▶ Robot episode data
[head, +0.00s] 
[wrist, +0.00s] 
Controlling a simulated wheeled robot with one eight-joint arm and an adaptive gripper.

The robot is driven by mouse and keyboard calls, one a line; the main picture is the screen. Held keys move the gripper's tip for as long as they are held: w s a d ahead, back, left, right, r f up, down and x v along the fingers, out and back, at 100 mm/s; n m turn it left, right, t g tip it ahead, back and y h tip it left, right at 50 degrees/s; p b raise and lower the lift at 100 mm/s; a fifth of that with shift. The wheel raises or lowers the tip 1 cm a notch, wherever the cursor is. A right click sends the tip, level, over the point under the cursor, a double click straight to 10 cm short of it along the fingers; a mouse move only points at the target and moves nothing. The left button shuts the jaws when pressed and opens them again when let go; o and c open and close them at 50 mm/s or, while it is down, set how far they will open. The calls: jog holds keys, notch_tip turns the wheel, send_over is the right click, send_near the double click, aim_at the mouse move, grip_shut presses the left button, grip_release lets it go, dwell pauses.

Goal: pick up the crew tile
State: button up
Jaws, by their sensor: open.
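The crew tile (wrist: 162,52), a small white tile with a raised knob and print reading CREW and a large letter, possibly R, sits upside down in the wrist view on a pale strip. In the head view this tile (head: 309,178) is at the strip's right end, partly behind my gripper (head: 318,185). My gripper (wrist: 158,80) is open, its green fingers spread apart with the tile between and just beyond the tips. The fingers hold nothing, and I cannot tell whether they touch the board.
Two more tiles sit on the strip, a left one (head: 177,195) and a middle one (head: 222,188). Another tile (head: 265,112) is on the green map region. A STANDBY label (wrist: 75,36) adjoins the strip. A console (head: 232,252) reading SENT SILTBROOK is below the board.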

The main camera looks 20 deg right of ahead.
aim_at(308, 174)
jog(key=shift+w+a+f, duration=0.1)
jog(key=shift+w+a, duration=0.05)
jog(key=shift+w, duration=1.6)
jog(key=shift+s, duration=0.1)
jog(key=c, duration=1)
* * *
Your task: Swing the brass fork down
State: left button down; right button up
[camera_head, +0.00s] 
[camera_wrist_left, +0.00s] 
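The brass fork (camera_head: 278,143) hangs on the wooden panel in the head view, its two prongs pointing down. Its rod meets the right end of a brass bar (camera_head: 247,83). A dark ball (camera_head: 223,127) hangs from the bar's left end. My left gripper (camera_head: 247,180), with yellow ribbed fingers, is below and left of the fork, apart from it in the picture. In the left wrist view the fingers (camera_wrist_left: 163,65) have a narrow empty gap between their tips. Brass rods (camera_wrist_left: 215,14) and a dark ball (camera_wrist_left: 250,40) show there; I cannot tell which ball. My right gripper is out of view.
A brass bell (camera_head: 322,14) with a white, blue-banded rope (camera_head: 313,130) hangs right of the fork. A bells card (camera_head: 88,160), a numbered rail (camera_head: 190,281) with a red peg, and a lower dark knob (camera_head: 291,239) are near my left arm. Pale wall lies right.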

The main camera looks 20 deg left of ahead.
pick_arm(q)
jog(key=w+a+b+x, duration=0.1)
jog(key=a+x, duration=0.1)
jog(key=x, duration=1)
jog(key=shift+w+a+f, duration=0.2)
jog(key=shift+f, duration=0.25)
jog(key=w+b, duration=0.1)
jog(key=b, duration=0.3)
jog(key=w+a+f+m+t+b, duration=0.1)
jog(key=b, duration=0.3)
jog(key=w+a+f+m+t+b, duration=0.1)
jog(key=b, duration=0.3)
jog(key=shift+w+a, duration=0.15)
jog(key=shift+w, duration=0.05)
==
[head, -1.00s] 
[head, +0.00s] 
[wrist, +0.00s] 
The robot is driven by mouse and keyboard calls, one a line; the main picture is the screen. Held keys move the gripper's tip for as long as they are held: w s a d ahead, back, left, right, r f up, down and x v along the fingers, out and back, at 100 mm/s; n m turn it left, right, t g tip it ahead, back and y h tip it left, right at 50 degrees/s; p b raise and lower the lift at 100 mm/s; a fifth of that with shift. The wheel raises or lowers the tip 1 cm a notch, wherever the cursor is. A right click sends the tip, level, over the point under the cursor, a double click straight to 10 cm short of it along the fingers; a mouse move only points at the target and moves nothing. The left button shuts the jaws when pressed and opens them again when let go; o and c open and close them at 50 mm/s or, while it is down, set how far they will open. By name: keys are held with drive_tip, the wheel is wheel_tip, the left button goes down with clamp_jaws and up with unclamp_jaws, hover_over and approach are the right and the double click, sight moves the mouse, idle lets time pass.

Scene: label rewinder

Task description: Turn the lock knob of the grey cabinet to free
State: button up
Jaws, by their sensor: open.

▶ What is required
Using the material above, report each line where "mouse" occurs.

▶ Result for this exercise
The robot is driven by mouse and keyboard calls, one a line; the main picture is the screen. Held keys move the gripper's tip for as long as they are held: w s a d ahead, back, left, right, r f up, down and x v along the fingers, out and back, at 100 mm/s; n m turn it left, right, t g tip it ahead, back and y h tip it left, right at 50 degrees/s; p b raise and lower the lift at 100 mm/s; a fifth of that with shift. The wheel raises or lowers the tip 1 cm a notch, wherever the cursor is. A right click sends the tip, level, over the point under the cursor, a double click straight to 10 cm short of it along the fingers; a mouse move only points at the target and moves nothing. The left button shuts the jaws when pressed and opens them again when let go; o and c open and close them at 50 mm/s or, while it is down, set how far they will open. The calls: jog holds keys, notch_tip turns the wheel, send_over is the right click, send_near the double click, aim_at the mouse move, grip_shut presses the left button, grip_release lets it go, dwell pauses.
The robot is driven by mouse and keyboard calls, one a line; the main picture is the screen. Held keys move the gripper's tip for as long as they are held: w s a d ahead, back, left, right, r f up, down and x v along the fingers, out and back, at 100 mm/s; n m turn it left, right, t g tip it ahead, back and y h tip it left, right at 50 degrees/s; p b raise and lower the lift at 100 mm/s; a fifth of that with shift. The wheel raises or lowers the tip 1 cm a notch, wherever the cursor is. A right click sends the tip, level, over the point under the cursor, a double click straight to 10 cm short of it along the fingers; a mouse move only points at the target and moves nothing. The left button shuts the jaws when pressed and opens them again when let go; o and c open and close them at 50 mm/s or, while it is down, set how far they will open. By name: keys are held with drive_tip, the wheel is wheel_tip, the left button goes down with clamp_jaws and up with unclamp_jaws, hover_over and approach are the right and the double click, sight moves the mouse, idle lets time pass.

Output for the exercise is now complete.